» What the exercise asks: Go from the first line to the line with "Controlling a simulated" and return those lines verbatim, ends included.
— START OF Given material —
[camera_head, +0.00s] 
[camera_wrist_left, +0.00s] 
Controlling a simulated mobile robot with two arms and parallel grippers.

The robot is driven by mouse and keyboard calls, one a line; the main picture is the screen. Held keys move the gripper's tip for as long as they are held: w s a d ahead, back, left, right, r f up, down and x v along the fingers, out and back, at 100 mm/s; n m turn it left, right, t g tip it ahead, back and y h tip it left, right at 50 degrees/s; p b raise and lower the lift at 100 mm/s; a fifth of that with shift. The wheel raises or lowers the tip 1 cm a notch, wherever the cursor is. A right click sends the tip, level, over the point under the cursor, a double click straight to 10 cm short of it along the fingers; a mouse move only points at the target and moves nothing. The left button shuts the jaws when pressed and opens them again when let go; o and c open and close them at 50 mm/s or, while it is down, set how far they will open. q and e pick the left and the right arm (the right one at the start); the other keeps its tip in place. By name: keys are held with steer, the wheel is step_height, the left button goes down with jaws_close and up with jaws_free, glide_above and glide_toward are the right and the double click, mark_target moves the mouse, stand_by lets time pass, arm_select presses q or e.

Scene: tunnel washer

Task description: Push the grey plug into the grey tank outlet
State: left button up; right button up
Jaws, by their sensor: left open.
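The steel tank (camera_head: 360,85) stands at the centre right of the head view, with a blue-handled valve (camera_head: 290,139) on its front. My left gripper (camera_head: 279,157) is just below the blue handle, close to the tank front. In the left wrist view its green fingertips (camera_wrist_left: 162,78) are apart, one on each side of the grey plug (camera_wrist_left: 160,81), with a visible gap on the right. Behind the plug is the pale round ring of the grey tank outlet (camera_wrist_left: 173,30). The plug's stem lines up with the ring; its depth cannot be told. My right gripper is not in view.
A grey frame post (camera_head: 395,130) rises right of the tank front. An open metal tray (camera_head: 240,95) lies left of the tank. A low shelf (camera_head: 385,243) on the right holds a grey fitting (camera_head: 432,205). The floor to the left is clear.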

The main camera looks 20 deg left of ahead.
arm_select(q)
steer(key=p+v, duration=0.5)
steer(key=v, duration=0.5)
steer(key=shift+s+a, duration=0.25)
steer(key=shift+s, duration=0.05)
— END OF Given material —
» Reply:
[camera_head, +0.00s] 
[camera_wrist_left, +0.00s] 
Controlling a simulated mobile robot with two arms and parallel grippers.

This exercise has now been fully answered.